By Neil Riley ’17

Sports Editor

Martin O’Malley will never break five percent support in the primary election polls. His speeches will be punctuated with periods and not raucous fanfare, he will not fill 10,000 seats in Madison, Wisc. and he will never take a selfie with Katy Perry.

Yet though he shared the stage with lifelong politicians, liberal firebrands and Lincoln Chafee in the first debate on Oct. 13, out of every candidate I was most impressed with Maryland’s former governor.

As of Oct. 25, O’Malley claims less than one percent in at least two national polls, which affords him the special opportunity to perform an important civic duty: to bring to light the issues that might be airbrushed away like the two leading candidates’ wrinkles.

In all honesty, I had barely paid him attention until he mentioned that all-important buzz phrase, the Glass-Steagall Act. 

Most importantly, Glass-Steagall drew a sharp line between investment and commercial banking.
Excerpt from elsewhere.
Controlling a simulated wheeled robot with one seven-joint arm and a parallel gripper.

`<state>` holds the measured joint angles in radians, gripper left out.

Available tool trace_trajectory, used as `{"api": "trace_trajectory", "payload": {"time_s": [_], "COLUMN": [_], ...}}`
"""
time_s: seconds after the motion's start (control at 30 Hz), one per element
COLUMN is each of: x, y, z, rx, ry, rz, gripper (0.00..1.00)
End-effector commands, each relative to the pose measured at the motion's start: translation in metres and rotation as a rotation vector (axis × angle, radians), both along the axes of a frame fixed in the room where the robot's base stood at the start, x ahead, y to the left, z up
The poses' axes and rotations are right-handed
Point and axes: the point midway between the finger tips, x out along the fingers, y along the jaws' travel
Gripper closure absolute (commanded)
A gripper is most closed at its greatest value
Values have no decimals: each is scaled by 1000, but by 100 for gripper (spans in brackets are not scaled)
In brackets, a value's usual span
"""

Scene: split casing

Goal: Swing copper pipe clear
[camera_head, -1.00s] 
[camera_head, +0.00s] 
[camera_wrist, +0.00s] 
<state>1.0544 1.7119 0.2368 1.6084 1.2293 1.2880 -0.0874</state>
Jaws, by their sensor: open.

In other words, it effectively separated banks from the industry of high-risk speculation.

The act was signed into law during the Great Depression and, in 1999, repealed by then-President Bill Clinton. Thus, gigantic banks like Lehman Brothers and Bear-Stearns were permitted to invest millions of dollars of their clients’ money in unreliable mortgage-backed securities.

By 2007 and 2008, housing prices in the United States had shot to unsustainably high levels. Homeowners across the country defaulted on their mortgages and Wall Street banks and their laundry list of clients lost unimaginably large amounts of money due to a dangerous combination of negligence and greed.
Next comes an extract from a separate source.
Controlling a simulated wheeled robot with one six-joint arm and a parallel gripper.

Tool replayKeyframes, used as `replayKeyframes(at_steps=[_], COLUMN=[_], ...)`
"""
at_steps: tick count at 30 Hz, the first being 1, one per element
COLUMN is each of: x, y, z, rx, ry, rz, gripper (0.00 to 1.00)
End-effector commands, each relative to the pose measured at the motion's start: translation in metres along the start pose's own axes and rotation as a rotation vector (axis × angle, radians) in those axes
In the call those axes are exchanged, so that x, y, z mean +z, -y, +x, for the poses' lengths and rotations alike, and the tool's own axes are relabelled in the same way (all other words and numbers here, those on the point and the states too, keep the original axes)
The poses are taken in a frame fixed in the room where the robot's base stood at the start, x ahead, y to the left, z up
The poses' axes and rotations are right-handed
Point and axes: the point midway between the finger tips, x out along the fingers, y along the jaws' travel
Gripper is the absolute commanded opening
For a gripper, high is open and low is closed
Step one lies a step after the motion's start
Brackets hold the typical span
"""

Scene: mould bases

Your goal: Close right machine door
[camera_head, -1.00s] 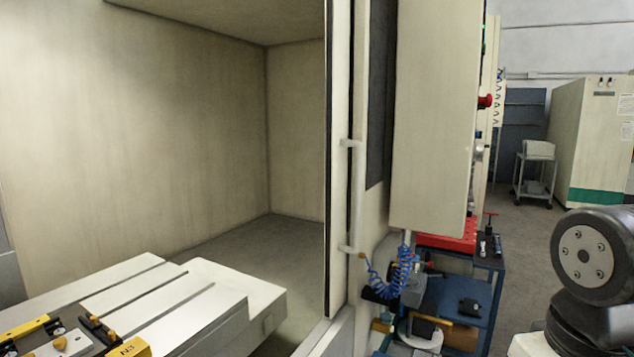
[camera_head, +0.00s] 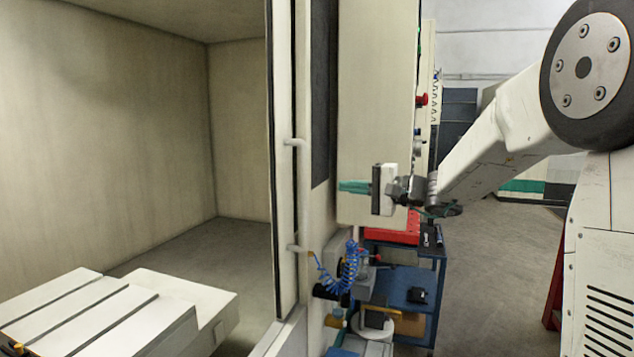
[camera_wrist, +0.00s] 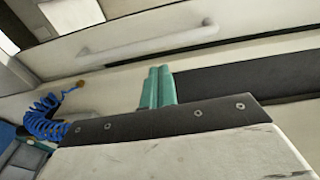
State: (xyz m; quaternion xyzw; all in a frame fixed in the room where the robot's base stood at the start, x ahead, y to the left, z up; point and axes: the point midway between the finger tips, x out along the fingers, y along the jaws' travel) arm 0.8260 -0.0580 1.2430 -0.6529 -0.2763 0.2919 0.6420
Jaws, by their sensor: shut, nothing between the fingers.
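The right machine door (camera_head: 284,110) stands open as a narrow pale upright panel at the right side of the machine's opening. Its white bar handle (camera_head: 304,195) runs upright on its outer face. In the wrist view the handle (camera_wrist: 150,40) lies across the upper part, beyond the fingers and apart from them. My gripper (camera_head: 345,187) is to the right of the handle in the head view, pointing left, with its green fingers together and empty. The fingers also show in the wrist view (camera_wrist: 157,86).
A machine table (camera_head: 150,325) with slots sits inside the open machine. A pale control cabinet (camera_head: 375,110) stands behind my gripper. Floor is free at the right.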

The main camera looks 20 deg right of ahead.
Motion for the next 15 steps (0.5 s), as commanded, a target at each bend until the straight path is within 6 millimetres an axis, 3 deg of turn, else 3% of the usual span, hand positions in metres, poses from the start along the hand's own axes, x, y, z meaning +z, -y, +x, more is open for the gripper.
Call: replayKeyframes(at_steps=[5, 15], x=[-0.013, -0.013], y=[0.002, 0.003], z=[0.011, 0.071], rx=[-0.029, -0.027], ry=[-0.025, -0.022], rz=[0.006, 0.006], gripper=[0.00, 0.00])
There are many reasons why the 2008 financial crisis occurred and there are too many people who are responsible for its severity not behind bars.

When O’Malley mentioned the idea of reinstating Glass-Steagall, I was surprised, but, in the former governor’s words, too many Democrats have been “complicit” in the “backslide toward less regulation.” 
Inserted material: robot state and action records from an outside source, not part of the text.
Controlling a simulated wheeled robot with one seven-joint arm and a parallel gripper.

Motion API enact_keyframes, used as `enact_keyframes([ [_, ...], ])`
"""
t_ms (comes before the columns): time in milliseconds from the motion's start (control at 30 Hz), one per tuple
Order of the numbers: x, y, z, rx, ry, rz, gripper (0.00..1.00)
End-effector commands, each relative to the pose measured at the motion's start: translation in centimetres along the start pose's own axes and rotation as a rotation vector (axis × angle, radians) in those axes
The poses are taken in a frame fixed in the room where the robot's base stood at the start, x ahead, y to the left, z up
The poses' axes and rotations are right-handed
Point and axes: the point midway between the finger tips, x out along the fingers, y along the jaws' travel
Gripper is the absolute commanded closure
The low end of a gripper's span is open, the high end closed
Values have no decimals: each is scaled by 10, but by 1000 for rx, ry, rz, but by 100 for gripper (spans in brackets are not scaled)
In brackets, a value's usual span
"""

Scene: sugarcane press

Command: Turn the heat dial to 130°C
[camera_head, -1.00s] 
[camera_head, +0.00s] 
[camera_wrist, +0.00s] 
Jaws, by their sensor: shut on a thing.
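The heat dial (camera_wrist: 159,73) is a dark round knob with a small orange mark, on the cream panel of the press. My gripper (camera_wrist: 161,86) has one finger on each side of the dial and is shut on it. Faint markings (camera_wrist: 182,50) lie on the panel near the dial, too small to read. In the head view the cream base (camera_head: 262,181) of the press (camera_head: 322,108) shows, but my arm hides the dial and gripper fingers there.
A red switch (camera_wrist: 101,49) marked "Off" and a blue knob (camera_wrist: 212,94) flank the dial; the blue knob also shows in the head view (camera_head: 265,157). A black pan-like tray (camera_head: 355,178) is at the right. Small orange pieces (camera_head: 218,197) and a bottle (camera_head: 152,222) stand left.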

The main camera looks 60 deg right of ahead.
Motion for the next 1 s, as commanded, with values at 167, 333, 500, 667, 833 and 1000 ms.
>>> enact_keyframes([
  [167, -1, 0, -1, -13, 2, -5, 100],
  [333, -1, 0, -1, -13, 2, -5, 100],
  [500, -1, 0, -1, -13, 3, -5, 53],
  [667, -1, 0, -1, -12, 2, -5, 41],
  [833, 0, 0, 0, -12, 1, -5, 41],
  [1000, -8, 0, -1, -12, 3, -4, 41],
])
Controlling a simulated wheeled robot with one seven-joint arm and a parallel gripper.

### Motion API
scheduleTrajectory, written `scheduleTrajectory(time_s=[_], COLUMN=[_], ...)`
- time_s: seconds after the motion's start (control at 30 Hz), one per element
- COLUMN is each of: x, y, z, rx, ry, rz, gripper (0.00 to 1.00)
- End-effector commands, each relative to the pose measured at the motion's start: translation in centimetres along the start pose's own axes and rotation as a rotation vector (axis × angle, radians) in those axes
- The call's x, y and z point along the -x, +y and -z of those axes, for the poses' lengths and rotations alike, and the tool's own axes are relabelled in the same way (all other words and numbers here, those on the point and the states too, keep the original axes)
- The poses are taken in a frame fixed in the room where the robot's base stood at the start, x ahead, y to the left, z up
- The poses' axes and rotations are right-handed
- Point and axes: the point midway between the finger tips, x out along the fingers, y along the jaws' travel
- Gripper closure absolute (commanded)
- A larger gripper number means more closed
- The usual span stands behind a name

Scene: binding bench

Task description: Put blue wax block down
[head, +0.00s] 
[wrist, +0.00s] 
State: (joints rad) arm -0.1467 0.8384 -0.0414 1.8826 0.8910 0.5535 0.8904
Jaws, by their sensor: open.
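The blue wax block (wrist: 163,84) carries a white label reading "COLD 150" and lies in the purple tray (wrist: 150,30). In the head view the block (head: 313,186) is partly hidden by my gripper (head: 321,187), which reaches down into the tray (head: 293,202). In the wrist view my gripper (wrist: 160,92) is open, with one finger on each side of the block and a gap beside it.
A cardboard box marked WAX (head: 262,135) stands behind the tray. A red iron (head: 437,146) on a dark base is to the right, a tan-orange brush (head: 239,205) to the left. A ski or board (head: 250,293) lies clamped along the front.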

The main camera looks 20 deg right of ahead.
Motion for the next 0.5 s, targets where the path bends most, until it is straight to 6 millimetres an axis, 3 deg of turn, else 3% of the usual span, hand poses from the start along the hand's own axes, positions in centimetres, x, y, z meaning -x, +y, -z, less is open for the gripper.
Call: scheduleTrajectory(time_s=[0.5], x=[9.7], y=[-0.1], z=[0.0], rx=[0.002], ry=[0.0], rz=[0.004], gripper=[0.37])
This is an obvious attempt by O’Malley to fix himself firmly to the left of the long-time Democratic frontrunner, Hillary Clinton. Setting aside her last name, most left-wing voters’ issue with the former Secretary of State lie in her ties to the super-banking industry, which run back to the time when she represented Wall Street as the New York senator.

She will not come out in favor of reinstating Glass-Steagall, which could potentially allow her to appeal to a more moderate or right-wing general electorate. That move will be reserved for the fringe democratic candidates and the radical political phenomenon that is Bernie Sanders. 

It is important to mention that in 1999, the Vermont senator voted against the movement to repeal Glass-Steagall. But it is even more important to remember that it was Martin O’Malley who first mentioned the issue in the debate. Perhaps without him, Glass-Steagall would have been forgotten and ignored in favor of one of the myriad issues Anderson Cooper and CNN were expected to cover.

That is the role O’Malley has been cast to play and in my mind, and he has played it well. No, he has not earned that little check mark next to his name in the booth next March, but if he manages to stay in the race, he has certainly earned a moment’s pause.